Au fil des chapitres, le lecteur prend conscience qu’ils ne sont pas tous conçus et construits de la même manière. Par exemple, parfois, l’exposé va effectuer le comparatif du comportement des gens du peuple avec celui des nobles (ces derniers ne s’embarrassant pas de respecter la loi). En corollaire, cela permet des points de vue très diversifiés car chaque chapitre contient un ou deux angles de vue inédits dans les autres : différents contextes historique, culturel, sociologique, scientifique, religieux, de classe, et même relatif à l’évolution de la conception du sentiment amoureux. Au final cela constitue un tout qui donne une vision holistique du sujet. Le lecteur relève également que les auteurs ne restent pas neutres : il est question de patriarcat et de répression, de cantonner la femme dans un rôle restrictif, de la liberté sexuelle des hommes, et de celles de puissants, de revendications des femmes pour aller vers une égalité. Ces remarques découlent de manière organique d’un principe naturel qui est celui du plaisir sexuel, du plaisir féminin placé sur un plan d’égalité avec celui masculin, et de l’évolution de la société traditionnelle à la une société moderne avec l’apparition apparaît du sujet décidant de sa trajectoire de vie, indépendamment de la famille et du groupe. Le changement est radical, une révolution.

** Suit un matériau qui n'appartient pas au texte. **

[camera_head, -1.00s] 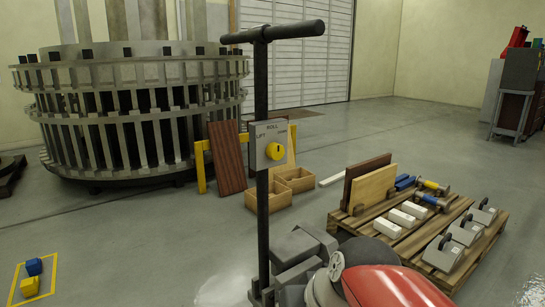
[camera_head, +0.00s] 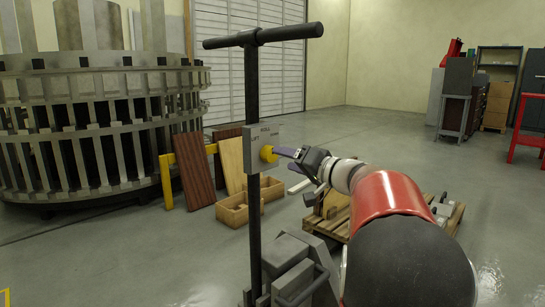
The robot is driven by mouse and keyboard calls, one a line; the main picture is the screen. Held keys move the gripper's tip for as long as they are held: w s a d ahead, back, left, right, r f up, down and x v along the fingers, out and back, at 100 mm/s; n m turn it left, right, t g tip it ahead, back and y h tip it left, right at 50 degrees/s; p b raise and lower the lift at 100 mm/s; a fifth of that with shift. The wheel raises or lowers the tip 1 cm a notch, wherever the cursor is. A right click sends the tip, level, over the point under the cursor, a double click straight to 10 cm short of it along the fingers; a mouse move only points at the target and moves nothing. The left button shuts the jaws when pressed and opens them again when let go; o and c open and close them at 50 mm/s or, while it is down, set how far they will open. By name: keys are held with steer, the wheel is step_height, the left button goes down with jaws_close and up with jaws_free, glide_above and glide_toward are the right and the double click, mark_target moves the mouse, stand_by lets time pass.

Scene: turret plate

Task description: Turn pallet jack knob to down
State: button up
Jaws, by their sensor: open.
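The pallet jack's black T-handle (camera_head: 262,36) stands upright in front of me. A grey control plate (camera_head: 256,149) on its post carries lettering; "LIFT" and "ROLL" are partly legible now. The yellow knob (camera_head: 268,154) sits on the plate's right part. The gripper is open. The knob's pointing direction is too small to read.
A loaded wooden pallet (camera_head: 448,217) stands behind my arm. Wooden boxes (camera_head: 232,214) and leaning boards (camera_head: 193,172) stand behind the post. A large slatted ring structure (camera_head: 90,130) fills the left. A red stand (camera_head: 530,125) is at far right. Open floor lies at centre right.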

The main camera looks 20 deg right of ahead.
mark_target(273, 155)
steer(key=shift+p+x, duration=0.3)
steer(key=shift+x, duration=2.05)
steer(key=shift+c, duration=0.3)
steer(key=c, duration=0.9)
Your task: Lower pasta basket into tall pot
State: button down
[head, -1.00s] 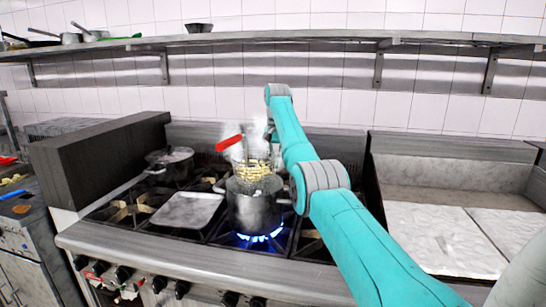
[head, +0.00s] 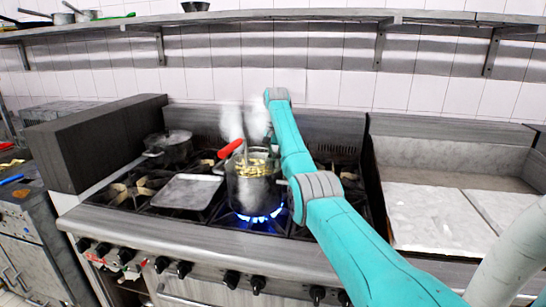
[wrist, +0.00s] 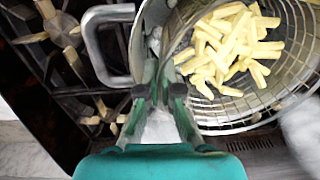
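The pasta basket (head: 255,166) is a wire mesh basket with a red handle (head: 231,149) and pale pasta in it. It sits low inside the tall steel pot (head: 252,192), with the pasta near the pot's rim. In the wrist view the basket (wrist: 240,118) is at the upper right, and the pot's loop handle (wrist: 98,45) at the upper left. My gripper (wrist: 163,92) is at the basket's near side, its fingers close together and seemingly shut on the basket's edge. The exact contact is hidden. In the head view my arm hides the gripper.
Blue flame burns under the pot, and steam (head: 245,122) rises above it. A flat metal tray (head: 187,191) lies on the burners to the left, with a lidded pot (head: 168,147) behind. A griddle (head: 440,215) is on the right. A shelf (head: 300,22) runs above.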

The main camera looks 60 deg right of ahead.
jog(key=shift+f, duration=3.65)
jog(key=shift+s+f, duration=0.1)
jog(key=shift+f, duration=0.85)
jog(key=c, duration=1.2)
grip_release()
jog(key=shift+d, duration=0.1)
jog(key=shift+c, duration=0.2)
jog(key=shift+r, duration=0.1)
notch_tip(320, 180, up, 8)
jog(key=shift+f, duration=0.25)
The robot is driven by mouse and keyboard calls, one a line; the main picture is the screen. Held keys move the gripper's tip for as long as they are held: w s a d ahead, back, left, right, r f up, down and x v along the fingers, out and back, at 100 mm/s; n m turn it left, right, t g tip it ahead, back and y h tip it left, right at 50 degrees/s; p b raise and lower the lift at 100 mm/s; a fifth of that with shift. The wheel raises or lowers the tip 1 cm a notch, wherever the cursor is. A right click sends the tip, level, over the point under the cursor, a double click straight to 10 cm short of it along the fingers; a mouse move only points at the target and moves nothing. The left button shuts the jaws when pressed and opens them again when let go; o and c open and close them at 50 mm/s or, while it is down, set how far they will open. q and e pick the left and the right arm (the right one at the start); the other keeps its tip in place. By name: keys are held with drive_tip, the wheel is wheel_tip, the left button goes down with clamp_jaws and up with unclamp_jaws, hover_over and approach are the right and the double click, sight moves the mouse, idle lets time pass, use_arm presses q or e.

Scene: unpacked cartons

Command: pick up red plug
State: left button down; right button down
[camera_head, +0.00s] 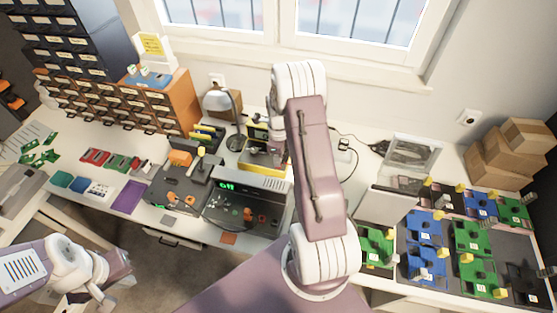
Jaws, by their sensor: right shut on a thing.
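I cannot make out a red plug; my right arm covers the middle of the bench. My right gripper (278,132) is mostly hidden behind the arm's far end, over the bench beside a yellow-edged device (262,158). It is shut on something, but the held thing is hidden. My left arm (75,262) is folded at the lower left, in front of the bench and away from its items. Its gripper's fingers cannot be made out.
Left of my right arm are a black unit with a green display (243,197) and a tool station (180,187). Blue and green board fixtures (472,240) fill the right side. Cardboard boxes (510,152) stand at the back right. An orange drawer cabinet (165,97) stands at the back left.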

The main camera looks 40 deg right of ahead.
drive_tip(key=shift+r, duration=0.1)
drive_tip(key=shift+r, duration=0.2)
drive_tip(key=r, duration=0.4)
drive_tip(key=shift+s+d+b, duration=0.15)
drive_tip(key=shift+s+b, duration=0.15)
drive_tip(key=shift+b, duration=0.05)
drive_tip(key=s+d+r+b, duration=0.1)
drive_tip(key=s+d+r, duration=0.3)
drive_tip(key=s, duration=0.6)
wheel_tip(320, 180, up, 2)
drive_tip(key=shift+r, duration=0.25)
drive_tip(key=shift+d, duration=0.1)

Le lecteur ressort de ce premier tome en ayant bénéficié d’un voyage généreux et édifiant, un historique sur les relations sexuelles dans la société au fil des siècles, abordant le sujet sous de nombreux angles, aussi bien par un savoir construit que par des anecdotes. La narration visuelle met le lecteur en situation, que ce soit par la description de l’époque et de son environnement, ou par les réactions des individus, humanisant les propos au travers d’individus, avec des remarques et des mises en scène parfois humoristiques, conçues conjointement par le scénariste et l’artiste. Une impressionnante réussite.